By Greg Price
On the heels of winning a provincial Community Justice Award for its Auxiliary Policing Program, Taber Police Service is in the process of training its two latest hired constables.
The auxiliary constables in Eric Neufeld and Amanda Flaherty have done some ground fighting knife defence and pepper spray training.
“They have to submit a disclosure report. We do reference checks, look at their employment history, we look at who their friends are and who they associate with,” said David Dube, a co-ordinator of the Taber Police Service Auxiliary Policing Program. “They do the PARE, which is the old RCMP model, it’s a physical abilities requirement, running through an obstacle course and have to do it in a certain amount of time to qualify as a community peace officer.”
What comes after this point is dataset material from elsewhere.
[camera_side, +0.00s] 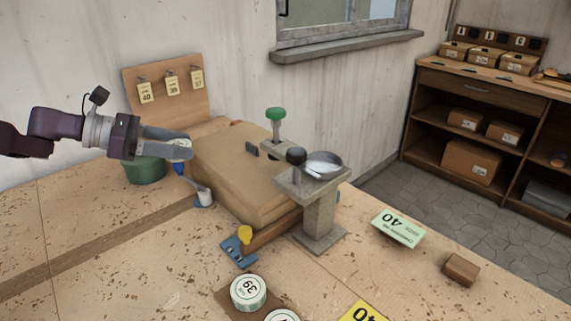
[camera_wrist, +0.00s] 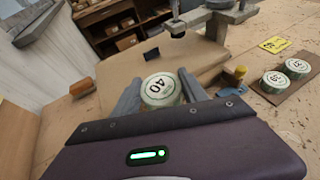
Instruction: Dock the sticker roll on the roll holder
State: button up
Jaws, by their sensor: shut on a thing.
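My gripper (camera_side: 178,143) is at the left in the side view, above the table and near the left end of the large tan block. It is shut on a round pale sticker roll with a green edge, marked 40 (camera_wrist: 161,89). The roll sits between the two grey fingers in the wrist view, and they partly cover it in the side view. A dark brown board (camera_side: 233,302) at the bottom bears a roll marked 39 (camera_side: 248,291) and another roll cut off by the frame. I cannot tell for certain whether this board is the roll holder. My gripper is well apart from it.
The tan block (camera_side: 235,165) lies between my gripper and a stone post with a metal dish (camera_side: 322,165). A green-knobbed post (camera_side: 275,115) stands behind. A green bowl (camera_side: 145,172) is below my gripper. A blue clamp with yellow knob (camera_side: 240,247) sits in front. The left foreground table is clear.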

Auxiliary constables are appointed by the solicitor general in Alberta to be peace officers in the province. Auxiliary constables have to work with a regular constable.
Training for auxiliary constables includes 10 hours of arrest procedures, investigative procedures, traffic stops, etc.
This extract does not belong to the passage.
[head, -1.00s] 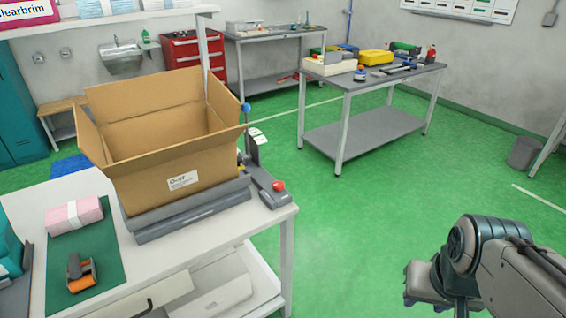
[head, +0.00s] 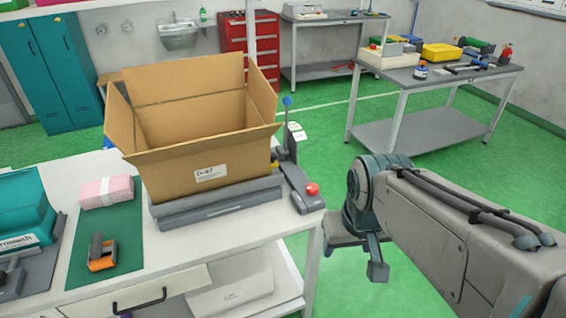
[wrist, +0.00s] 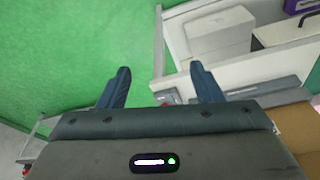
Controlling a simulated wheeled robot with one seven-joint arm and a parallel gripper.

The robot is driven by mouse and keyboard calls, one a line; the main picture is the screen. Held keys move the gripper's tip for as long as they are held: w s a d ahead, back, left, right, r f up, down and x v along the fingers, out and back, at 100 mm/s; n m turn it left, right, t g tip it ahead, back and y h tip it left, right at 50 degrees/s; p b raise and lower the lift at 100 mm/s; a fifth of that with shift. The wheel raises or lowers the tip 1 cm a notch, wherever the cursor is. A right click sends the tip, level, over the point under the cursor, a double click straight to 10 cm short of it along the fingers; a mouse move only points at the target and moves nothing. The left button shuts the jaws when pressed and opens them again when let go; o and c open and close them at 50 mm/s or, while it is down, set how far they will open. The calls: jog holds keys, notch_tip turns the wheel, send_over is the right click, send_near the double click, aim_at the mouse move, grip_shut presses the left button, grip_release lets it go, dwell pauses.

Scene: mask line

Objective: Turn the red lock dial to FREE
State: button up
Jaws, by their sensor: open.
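A red round knob (head: 312,189), the only red dial-like part near me, sits on the front end of a grey device (head: 305,200) at the table's right corner. I cannot read any FREE mark or its setting. My gripper (head: 360,256) is to the right of the table corner, in front of and apart from the knob. In the wrist view my gripper (wrist: 160,70) has its two fingers spread with nothing between the tips.
An open cardboard box (head: 205,150) stands on a grey platform (head: 217,205) beside the device. An upright lever with a blue ball (head: 287,100) rises behind the knob. A tape dispenser (head: 102,252) lies on a green mat (head: 125,225).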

“It’s teaching best practices for each of those situations. And then they spend 20 hours doing control tactics training —learning how to handcuff, learning how to use the baton, how to use pepper spray and ground fighting/knife defence,” said Dube. “These are people in the community that want to be involved in helping their community.”
The pepper spray training involves the trainer who lines up next to the auxiliary constables, where the trainee will do something like say the alphabet or spell their name, where they will eventually be surprised by a pepper spray blast.
“It’s showing how they need to be able to fight through adversity to affect an arrest. We are not going to expose them to the taser or expose them to a less lethal round,” said Dube. “But, they need to be able to know in the event of something bad happening, and we do need to get into a physical altercation with someone, we can fight through it and win. They get exposed to the pepper spray and then the have to control the subject and call for back up.”
The hiring of the two latest constables brings the Taber Police Service up to four auxiliary constables. The program is for anyone in the community who wants to help make a difference in their community, regardless of their work field. Although, it has served as a stepping stone for those with an interest in law enforcement. Dube himself was an auxiliary constable back in 2007, where other Taber Police Service members have gone through as well, including police chief Graham Abela and recently retired long-serving police service member Nicholas Kutanzi.
“It’s cool to see that progression and for those who may be interested in law, it’s a good step to see what the whole job is about,” said Dube.